Edward was undeterred. On Saturday morning, 4 May, he drew up his forces in three divisions or ‘battles’. He placed his brother Richard, Duke of Gloucester, in charge of the vanguard on his left side, and Lord Hastings on his right while he himself remained with the main battle in the centre. Observing from his vantage point that there was a large wood to the left of the Lancastrian position, fearing that there might be Lancastrians lying there in wait ready to ambush his forces, he ordered that a squadron of 200 men-at-arms, mounted with spears, be placed near the wood.
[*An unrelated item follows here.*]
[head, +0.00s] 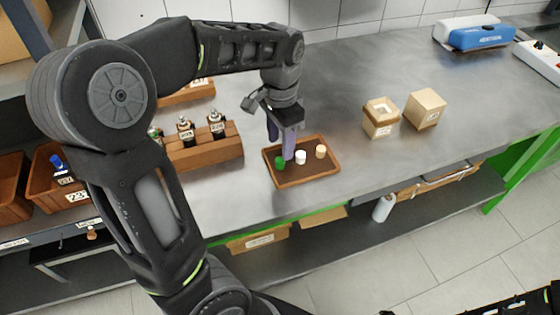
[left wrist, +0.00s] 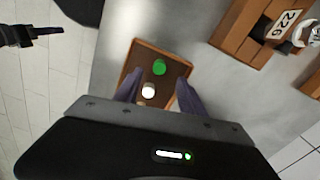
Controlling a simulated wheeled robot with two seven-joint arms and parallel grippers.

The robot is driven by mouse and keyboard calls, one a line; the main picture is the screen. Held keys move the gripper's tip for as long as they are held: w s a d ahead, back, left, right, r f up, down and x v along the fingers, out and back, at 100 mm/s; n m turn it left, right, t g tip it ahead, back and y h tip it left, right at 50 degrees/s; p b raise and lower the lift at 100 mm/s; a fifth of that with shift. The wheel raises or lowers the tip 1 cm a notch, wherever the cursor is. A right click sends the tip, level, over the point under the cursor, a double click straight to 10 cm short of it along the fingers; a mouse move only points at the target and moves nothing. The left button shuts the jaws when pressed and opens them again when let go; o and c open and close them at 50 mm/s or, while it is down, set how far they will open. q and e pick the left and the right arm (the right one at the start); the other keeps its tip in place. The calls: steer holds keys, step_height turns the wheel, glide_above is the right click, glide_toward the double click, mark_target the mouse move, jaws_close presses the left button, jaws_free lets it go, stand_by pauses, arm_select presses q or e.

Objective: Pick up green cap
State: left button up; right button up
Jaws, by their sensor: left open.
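The green cap (head: 280,163) stands on the small brown tray (head: 309,183), at its left side in the head view. A white cap (head: 300,157) and a tan cap (head: 320,152) stand beside it in a row. My left gripper (head: 282,150) points down over the tray and is open, close to the green and white caps. In the left wrist view, the green cap (left wrist: 159,67) lies just beyond the fingertips, and the white cap (left wrist: 148,90) shows between the fingers. The tan cap is mostly hidden there. Dark parts of my right arm show at the head view's lower right corner.
A wooden rack (head: 205,152) with several dark bottles stands left of the tray. Two wooden blocks (head: 380,118) (head: 427,108) stand to the right. A blue and white case (head: 475,35) is at the back right. The metal bench (head: 350,180) is clear around the tray's right side.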

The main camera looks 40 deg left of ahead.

On the Lancastrian side, Somerset had chosen to command the right flank, placing the elderly veteran Lord Wenlock (who had fought in the first battle at St Albans nearly twenty years before) in charge of the centre of the army.
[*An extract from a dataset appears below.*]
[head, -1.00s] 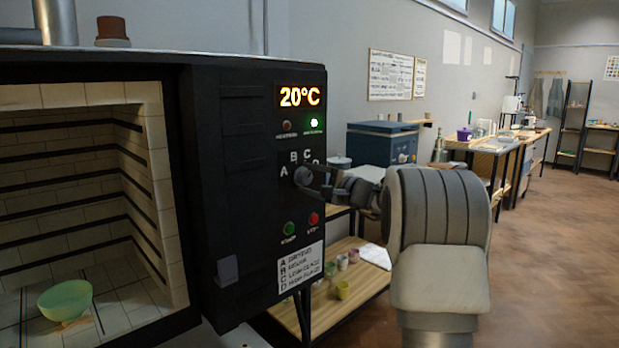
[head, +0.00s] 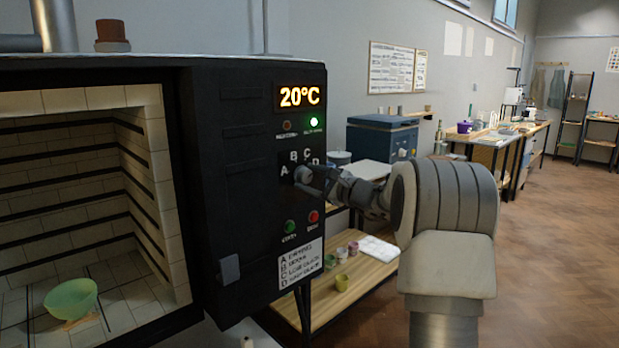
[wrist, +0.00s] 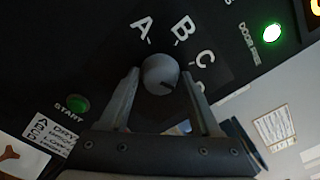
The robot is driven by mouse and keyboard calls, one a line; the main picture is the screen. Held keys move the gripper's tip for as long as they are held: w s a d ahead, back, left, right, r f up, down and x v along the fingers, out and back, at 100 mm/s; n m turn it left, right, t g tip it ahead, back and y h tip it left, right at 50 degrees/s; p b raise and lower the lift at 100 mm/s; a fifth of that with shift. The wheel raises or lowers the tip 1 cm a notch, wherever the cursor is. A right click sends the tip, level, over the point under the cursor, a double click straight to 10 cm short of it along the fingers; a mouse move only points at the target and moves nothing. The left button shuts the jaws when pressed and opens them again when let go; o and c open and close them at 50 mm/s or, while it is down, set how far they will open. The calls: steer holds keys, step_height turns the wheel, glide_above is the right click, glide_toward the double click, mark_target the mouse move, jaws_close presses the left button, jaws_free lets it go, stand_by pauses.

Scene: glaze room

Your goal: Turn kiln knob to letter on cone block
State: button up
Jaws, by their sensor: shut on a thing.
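The kiln's round grey knob (wrist: 160,72) sits among the letters A, B, C and a partly hidden D on the black control panel (head: 255,240). My gripper (wrist: 161,77) is shut on the knob, one finger at each side. A dark mark on the knob faces lower right in the wrist view, roughly toward the D side. In the head view my gripper (head: 304,174) covers much of the knob. I cannot make out a lettered cone block; a small tan piece (head: 76,323) shows under the green bowl (head: 71,299) inside the kiln, with no readable letter.
The display (head: 300,97) reads 20°C and a green lamp (head: 314,121) is lit. Green (head: 290,227) and red (head: 314,217) buttons sit below the knob, above a letter legend (head: 301,265). A low shelf with cups (head: 342,283) stands right of the kiln.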

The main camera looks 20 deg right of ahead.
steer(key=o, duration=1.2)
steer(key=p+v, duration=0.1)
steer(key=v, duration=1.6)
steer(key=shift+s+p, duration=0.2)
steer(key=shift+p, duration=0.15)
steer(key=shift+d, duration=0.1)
Edward made the first move, ordering his trumpeters to sound the advance. A soon as his archers and gunners were in range they opened
‘right-a-sharp’ fire. The Lancastrians attempted to return fire, but the ferocity of the Yorkist arrows which rained down upon them, together with the confined space of their defensive position, soon meant that Somerset found himself outgunned. Realising that his defensive line was in danger of being broken, he ordered that his men should attack Edward’s main battle, using the ditches, sunken lanes and wooded terrain skilfully to launch a downhill attack. Somerset, however, had underestimated the strength of the Yorkist vanguard, which having been freed from attacking the Lancastrian defences, returned to Edward’s aid. Somerset now found himself being attacked from both sides by Edward’s and Richard’s forces in fierce hand-to-hand combat. Somerset would have expected that his own central battle, led by Lord Wenlock, should have moved forward and engaged in the fighting, but for some reason, possibly due to the difficulty of crossing the rough terrain, Wenlock’s forces remained motionless on the ‘marvellous strong ground’.